Python and Lisp : car and cdr
Steven D'Aprano
steve+comp.lang.python at pearwood.info
Sun Jun 19 09:24:39 EDT 2011
On Sun, 19 Jun 2011 05:56:27 -0700, Ethan Furman wrote:
> Lie Ryan wrote:
>> On 06/18/11 00:45, Franck Ditter wrote:
>>> Hi, I'm just wondering about the complexity of some Python operations
>>> to mimic Lisp car and cdr in Python...
>>>
>>> def length(L) :
>>> if not L : return 0
>>> return 1 + length(L[1:])
>>>
>>> Should I think of the slice L[1:] as (cdr L) ? I mean, is the slice a
>>> copy of a segment of L, or do I actually get a pointer to something
>>> inside L ? Is the above function length O(n) or probably O(n^2) ?
>>> Where are such implementation things (well) said ?
>>>
>>> Thanks,
>>>
>>> franck
>>
>> Your function does not mimic Lisp's car/cdr. This one does:
>>
>>
>> def car(L):
>> return L[0]
>> def cdr(L):
>> return L[1]
>
> IANAL (I am not a Lisper), but shouldn't that be 'return L[1:]' ?

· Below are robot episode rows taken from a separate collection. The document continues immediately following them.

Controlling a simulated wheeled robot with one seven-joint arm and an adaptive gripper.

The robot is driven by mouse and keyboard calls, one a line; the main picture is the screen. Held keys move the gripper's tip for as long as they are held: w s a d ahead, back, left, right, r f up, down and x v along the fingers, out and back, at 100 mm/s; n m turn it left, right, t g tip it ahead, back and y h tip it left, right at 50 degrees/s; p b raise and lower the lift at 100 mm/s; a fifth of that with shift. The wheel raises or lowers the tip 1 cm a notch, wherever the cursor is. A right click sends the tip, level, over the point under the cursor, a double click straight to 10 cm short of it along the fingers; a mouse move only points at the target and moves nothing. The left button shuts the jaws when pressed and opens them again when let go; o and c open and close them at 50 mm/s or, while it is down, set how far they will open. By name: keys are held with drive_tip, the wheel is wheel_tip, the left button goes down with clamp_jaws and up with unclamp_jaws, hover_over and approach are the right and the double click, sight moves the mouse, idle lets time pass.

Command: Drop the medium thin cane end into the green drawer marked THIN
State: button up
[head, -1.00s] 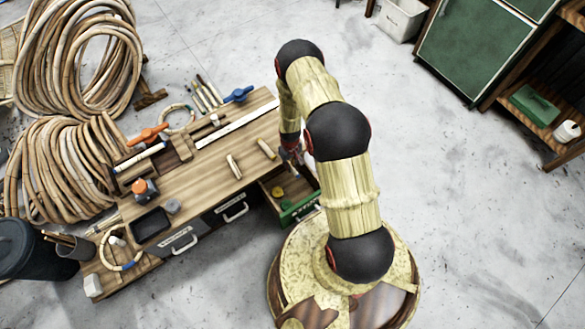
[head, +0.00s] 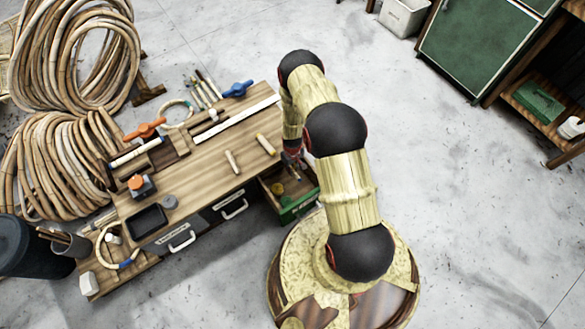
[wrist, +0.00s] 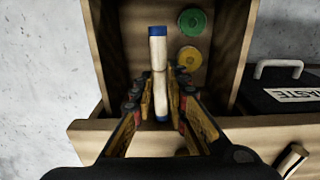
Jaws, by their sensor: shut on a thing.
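The medium thin cane end (wrist: 158,50) is a pale stick with blue bands at its ends. My gripper (wrist: 160,105) is shut on it in the wrist view and holds it over the inside of an open drawer (wrist: 117,50). In the head view this is the green-fronted drawer (head: 297,207), pulled out at the bench's right end. I cannot tell whether the cane end touches the drawer floor.
A green disc (wrist: 192,22) and a yellow disc (wrist: 190,58) lie in the drawer. A closed drawer marked WASTE (wrist: 305,95) is beside it. Two short cane pieces (head: 232,162) (head: 266,145) lie on the bench top (head: 200,182). Large cane coils (head: 65,165) stand at the left.

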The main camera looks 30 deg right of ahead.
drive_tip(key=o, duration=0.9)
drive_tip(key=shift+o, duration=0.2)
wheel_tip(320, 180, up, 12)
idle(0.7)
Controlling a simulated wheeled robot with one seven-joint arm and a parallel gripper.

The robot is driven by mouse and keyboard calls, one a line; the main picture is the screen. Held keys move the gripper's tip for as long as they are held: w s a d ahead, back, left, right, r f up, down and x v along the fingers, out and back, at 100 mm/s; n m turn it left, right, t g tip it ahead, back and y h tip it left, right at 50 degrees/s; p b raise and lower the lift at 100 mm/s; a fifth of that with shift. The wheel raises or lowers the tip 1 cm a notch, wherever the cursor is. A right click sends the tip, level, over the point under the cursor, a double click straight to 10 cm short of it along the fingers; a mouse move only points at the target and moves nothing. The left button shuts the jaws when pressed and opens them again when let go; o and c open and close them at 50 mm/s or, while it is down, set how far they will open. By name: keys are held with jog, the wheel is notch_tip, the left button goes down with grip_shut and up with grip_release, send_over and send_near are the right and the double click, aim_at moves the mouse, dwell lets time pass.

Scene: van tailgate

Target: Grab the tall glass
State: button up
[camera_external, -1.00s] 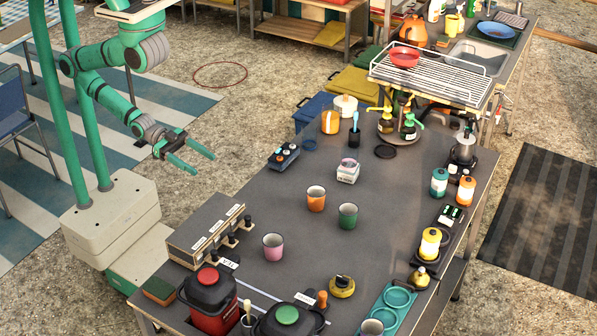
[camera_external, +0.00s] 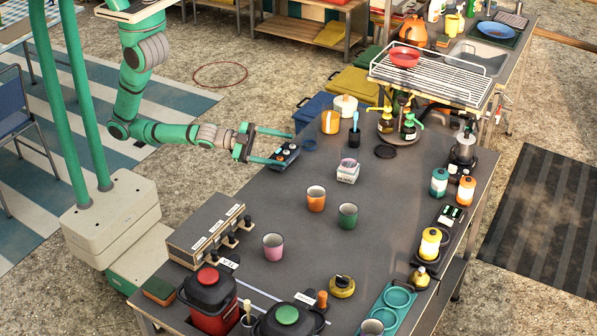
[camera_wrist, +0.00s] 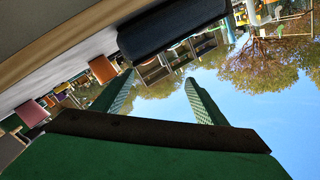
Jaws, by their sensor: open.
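I cannot make out a tall glass for certain. Near the table's far left corner in the external view, a faint clear outline may stand above a blue ring (camera_external: 309,145), left of an orange container (camera_external: 330,122). My gripper (camera_external: 287,148) reaches sideways over the table's left edge, its fingers apart with nothing seen between them. It is at a small black rack (camera_external: 288,157) of little items; whether it touches the rack is unclear. In the wrist view both fingers (camera_wrist: 160,76) stand apart against the sky, and a dark rounded block lies close above them.
Pump bottles (camera_external: 408,126) are at the back. Clear tabletop lies around the mugs.

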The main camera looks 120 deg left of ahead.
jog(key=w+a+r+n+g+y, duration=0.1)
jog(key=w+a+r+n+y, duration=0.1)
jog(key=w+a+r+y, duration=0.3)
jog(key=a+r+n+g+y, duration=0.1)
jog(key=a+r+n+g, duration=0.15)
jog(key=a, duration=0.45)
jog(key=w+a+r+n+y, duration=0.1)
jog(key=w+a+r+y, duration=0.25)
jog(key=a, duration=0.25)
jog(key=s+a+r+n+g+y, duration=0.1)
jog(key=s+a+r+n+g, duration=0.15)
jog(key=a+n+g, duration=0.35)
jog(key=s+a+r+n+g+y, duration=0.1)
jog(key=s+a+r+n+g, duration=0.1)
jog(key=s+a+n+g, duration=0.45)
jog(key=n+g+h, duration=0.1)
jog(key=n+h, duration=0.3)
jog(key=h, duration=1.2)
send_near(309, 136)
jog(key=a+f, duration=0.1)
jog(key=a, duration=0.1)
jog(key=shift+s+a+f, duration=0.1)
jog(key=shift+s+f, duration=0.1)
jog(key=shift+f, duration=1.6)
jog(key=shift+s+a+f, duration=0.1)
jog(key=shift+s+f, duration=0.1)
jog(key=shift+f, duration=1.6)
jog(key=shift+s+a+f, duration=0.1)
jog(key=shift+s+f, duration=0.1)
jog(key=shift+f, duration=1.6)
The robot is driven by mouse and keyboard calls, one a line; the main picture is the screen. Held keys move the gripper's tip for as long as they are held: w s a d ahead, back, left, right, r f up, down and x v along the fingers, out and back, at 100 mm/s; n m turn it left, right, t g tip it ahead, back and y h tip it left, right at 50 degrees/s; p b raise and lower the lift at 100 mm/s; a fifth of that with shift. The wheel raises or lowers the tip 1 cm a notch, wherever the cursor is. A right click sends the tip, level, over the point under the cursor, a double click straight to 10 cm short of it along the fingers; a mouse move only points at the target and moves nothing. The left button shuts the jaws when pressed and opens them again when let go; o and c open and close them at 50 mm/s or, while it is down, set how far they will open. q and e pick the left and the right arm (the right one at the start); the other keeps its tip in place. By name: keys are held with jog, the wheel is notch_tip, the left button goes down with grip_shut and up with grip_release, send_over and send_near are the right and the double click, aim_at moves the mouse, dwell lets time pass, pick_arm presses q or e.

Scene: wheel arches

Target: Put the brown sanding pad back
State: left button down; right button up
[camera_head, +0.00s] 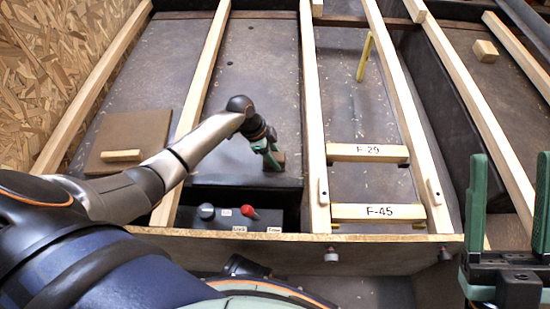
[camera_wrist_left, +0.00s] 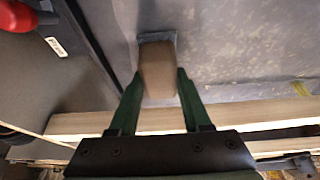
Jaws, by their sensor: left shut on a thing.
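The brown sanding pad (camera_wrist_left: 158,72) is a small brown block with a grey underside. It lies between the green fingers of my left gripper (camera_wrist_left: 156,88), which is shut on it. In the head view, the left gripper (camera_head: 270,150) is at the dark bay left of the middle wooden rib, and the pad (camera_head: 280,157) shows as a small brown patch at its fingertips. Whether the pad touches the surface below is unclear. My right gripper (camera_head: 510,160) is open and empty at the right edge, its two green fingers far apart.
A dark recess below the left gripper holds a grey knob (camera_head: 206,211) and a red-handled item (camera_head: 249,212), with small labels. Wooden bars marked F-29 (camera_head: 367,153) and F-45 (camera_head: 378,212) span the bay to the right. A brown board (camera_head: 130,135) with a wooden handle lies left.

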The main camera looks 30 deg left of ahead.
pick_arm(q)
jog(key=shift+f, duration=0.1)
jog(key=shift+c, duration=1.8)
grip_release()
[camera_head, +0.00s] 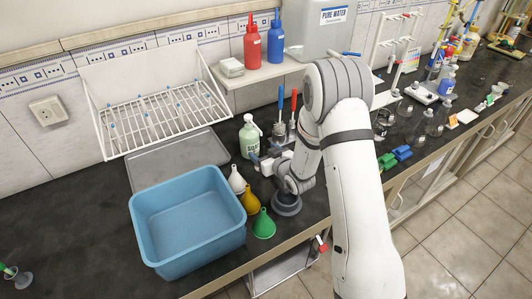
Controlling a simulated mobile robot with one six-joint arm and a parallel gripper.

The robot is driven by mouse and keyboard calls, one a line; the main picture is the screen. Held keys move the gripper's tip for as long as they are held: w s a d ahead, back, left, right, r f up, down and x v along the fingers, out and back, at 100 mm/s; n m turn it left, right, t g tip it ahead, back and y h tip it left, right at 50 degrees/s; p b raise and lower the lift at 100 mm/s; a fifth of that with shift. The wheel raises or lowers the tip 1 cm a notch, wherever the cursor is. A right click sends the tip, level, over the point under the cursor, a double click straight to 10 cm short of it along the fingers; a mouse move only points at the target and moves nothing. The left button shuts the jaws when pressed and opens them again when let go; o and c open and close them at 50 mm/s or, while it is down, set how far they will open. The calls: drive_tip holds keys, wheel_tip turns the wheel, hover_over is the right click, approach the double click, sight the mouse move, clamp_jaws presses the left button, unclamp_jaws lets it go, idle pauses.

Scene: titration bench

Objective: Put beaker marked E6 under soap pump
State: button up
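A green soap pump bottle (250,136) with a white top stands upright on the dark bench, left of my arm. My gripper (261,163) is low over the bench, just in front of the bottle's base. It is small and partly covered by its own wrist, so I cannot tell whether it is open or shut, or whether it holds anything. Clear glassware (428,115) stands on the bench right of my arm. No E6 marking is readable, and I cannot pick out that beaker. My arm hides part of the bench.
A blue basin (188,222) sits at the front left. White, yellow and green funnels (264,225) stand between it and my gripper. A grey tray (180,158) and a white drying rack (155,115) are behind. Blue and green blocks (402,153) lie near the right front edge.

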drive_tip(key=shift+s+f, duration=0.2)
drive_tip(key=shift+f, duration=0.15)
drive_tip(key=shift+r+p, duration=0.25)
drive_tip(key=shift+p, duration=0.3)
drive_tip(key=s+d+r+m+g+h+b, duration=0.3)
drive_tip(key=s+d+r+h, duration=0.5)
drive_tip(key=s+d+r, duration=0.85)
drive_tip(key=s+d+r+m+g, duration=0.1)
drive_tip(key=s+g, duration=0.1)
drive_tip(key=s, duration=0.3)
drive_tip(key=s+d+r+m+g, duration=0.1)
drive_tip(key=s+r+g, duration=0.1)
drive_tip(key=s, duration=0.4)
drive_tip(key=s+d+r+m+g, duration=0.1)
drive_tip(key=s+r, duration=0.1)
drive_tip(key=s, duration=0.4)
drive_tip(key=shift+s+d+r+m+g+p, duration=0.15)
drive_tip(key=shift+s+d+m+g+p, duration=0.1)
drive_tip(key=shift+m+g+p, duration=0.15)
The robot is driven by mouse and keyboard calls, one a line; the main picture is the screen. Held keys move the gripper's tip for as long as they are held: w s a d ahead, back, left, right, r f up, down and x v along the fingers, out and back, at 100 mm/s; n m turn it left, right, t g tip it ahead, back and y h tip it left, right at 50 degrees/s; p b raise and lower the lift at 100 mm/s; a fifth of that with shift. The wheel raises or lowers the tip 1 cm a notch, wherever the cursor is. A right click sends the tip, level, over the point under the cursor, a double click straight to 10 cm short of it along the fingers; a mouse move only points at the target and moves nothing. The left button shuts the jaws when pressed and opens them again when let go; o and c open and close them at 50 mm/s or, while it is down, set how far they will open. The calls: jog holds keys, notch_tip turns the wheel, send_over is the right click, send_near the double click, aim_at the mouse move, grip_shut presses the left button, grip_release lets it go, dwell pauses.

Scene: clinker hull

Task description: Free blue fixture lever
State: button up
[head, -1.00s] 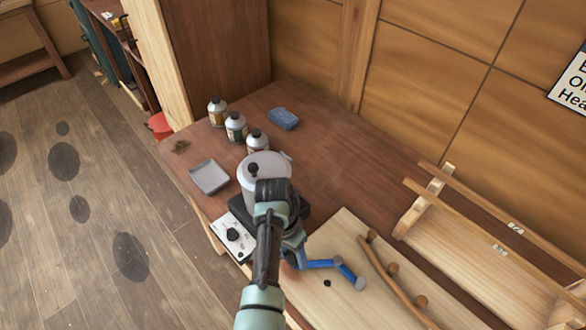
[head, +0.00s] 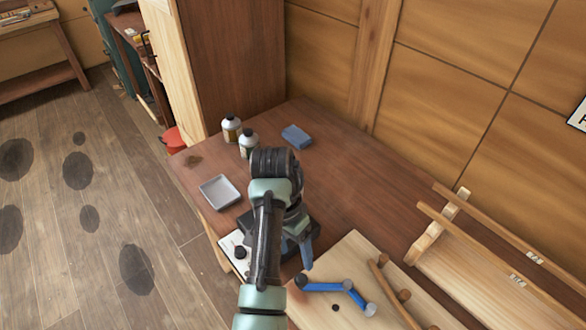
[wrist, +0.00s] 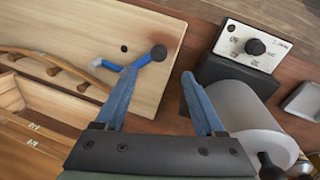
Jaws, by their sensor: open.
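The blue fixture lever (head: 322,287) lies on the pale board (head: 352,249), with a dark round pivot at its left end and a grey tip at its right. It also shows in the wrist view (wrist: 143,63), bent, with a small black dot on the board beside it. My gripper (wrist: 158,73) is open and empty, its two blue fingers spread. In the wrist view the left finger overlaps the lever near the pivot; whether they touch I cannot tell. In the head view one blue finger shows just above the pivot; my arm hides the rest.
A curved wooden rail with pegs (head: 390,292) lies right of the lever. A white control box (wrist: 255,45) and white canister (wrist: 255,125) stand close to my right finger. A grey tray (head: 220,192), bottles (head: 232,128) and blue block (head: 297,136) are farther back.

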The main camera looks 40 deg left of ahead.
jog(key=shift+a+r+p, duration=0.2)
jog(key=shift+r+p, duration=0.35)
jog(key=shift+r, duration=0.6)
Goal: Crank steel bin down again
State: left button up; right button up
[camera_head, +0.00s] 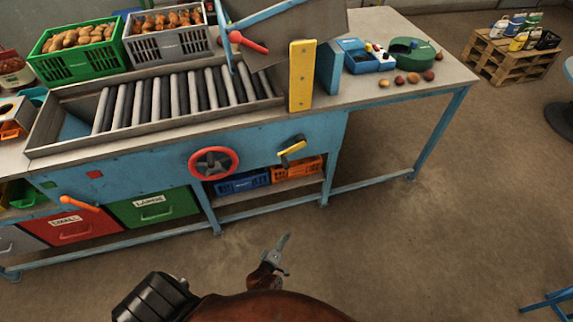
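The grey steel bin (300,32) is at the top middle, tilted above the right end of the roller bed. A lever with a red grip (248,42) is at its left side. On the blue bench front are a red handwheel (213,163) and a crank with a yellow handle (292,150). I cannot tell which of them drives the bin. My left gripper (287,255) is in front of the bench, below the handwheel and crank and apart from both. Its fingers look spread, with nothing between them. My right gripper is not in view.
A yellow post (301,75) stands beside the bin. Drawers and an orange lever (80,203) are at lower left. Blue and orange crates (243,183) sit under the bench.

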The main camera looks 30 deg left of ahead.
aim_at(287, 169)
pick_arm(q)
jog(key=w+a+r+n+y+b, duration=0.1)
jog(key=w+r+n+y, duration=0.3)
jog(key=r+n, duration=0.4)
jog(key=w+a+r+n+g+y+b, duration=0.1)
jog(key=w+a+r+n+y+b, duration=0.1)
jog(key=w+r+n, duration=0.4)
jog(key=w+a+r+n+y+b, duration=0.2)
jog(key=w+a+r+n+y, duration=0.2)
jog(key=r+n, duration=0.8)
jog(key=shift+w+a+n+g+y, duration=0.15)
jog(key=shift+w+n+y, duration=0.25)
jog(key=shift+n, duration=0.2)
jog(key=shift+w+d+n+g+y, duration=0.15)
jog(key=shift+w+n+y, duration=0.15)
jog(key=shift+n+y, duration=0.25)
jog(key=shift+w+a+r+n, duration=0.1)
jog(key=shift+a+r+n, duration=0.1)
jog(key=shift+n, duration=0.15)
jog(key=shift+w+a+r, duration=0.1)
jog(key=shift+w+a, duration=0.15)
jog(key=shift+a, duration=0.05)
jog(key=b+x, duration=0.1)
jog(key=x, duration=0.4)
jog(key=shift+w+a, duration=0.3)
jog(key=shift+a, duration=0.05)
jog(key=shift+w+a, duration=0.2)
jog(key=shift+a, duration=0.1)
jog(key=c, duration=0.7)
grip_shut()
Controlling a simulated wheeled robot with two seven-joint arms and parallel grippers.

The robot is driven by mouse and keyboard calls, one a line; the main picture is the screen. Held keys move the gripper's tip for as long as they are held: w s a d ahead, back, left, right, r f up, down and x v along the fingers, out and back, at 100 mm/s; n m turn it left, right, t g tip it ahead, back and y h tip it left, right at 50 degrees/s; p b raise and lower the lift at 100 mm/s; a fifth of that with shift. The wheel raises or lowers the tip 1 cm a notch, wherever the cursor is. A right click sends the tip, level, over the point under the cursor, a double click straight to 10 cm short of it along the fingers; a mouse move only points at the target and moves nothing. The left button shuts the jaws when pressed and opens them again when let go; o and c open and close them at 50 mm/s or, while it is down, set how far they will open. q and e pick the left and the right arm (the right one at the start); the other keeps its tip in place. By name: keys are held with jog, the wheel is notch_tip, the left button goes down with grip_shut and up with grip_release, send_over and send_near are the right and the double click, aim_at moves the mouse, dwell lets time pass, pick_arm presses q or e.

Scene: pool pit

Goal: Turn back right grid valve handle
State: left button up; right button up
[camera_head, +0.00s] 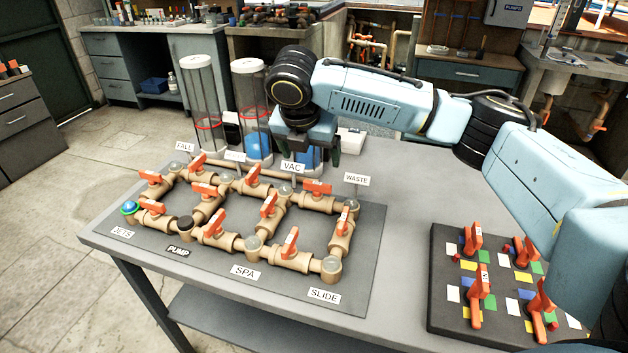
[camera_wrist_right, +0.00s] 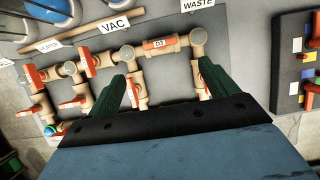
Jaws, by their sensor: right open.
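The pipe grid of tan pipes with orange valve handles lies on a dark board (camera_head: 350,285) on the table. The back right valve handle (camera_head: 317,187) is orange, on the pipe between the VAC and WASTE signs. In the right wrist view this handle (camera_wrist_right: 160,44) lies along its pipe, just beyond the fingertips and between them in the picture. My right gripper (camera_head: 306,155) is behind the grid, above the table, with its green fingers partly hidden by its body. In the right wrist view the gripper (camera_wrist_right: 164,70) is open and empty, apart from the handle. My left gripper is not in view.
The VAC sign (camera_head: 292,166) and WASTE sign (camera_head: 357,179) stand up behind the grid near the right gripper. Two clear cylinders (camera_head: 200,105) stand at the back left. A dark panel (camera_head: 440,310) with several red-orange handles sits at the right. Table between is clear.

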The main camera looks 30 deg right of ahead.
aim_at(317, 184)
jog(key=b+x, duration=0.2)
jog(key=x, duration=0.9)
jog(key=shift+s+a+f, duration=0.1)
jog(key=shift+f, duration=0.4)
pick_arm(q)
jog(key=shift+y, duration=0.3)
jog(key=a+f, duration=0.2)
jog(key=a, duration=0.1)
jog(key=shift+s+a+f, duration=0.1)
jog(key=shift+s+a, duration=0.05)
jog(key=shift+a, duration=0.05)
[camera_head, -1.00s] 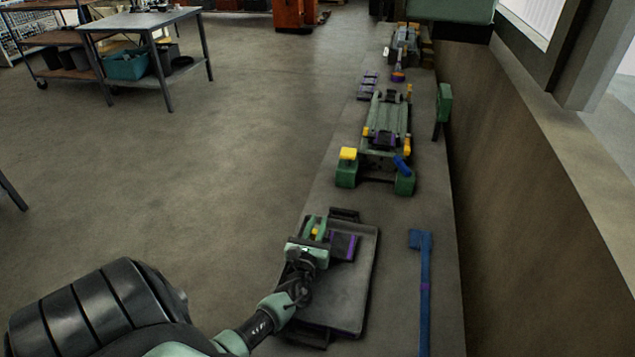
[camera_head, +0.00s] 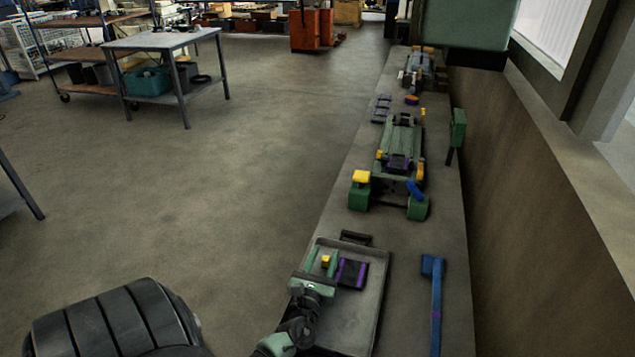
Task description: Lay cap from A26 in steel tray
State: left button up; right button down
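A dark cap with purple edges (camera_head: 352,273) lies in the far part of the steel tray (camera_head: 359,325), right of my left gripper. My left gripper (camera_head: 322,262) is over the tray's far left part, close beside the cap. Its green fingers stand apart with a small yellow piece (camera_head: 326,261) between them; I cannot tell whether they grip it or whether it belongs to the cap. My left wrist covers the tray's near left part. My right gripper is not in view. No A26 label is readable.
A blue long-handled tool (camera_head: 435,297) lies right of the tray. A wall bounds the bench's right side; open floor (camera_head: 220,190) is left.

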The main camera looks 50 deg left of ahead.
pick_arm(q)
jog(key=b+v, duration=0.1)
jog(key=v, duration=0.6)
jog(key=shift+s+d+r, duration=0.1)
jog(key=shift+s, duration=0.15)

No. Each cell in a Lisp-style linked list has exactly two elements, and
in Python are usually implemented as nested tuples:
(head, tail) # Annoyingly, this is also known as (car, cdr).
where head is the data value and tail is either another Lisp-style list
or a marker for empty (such as the empty tuple () or None).
So a one-element linked list might be given as:
(42, None)
A two element list: (42, (43, None))
Three element list: (42, (43, (44, None)))
and so forth. So while you could harmlessly use a slice L[1:], there is
no point, since L[1:] will have at most a single element.
>> def length(L):
>> if not L: return 0
>> return 1 + length(cdr(L))
>
> How is this different from regular ol' 'len' ?
The point is to duplicate Lisp's implementation, not to be useful :)
Regular len will return 2, no matter how many elements you have in the
linked list, because it doesn't look at the tail recursively.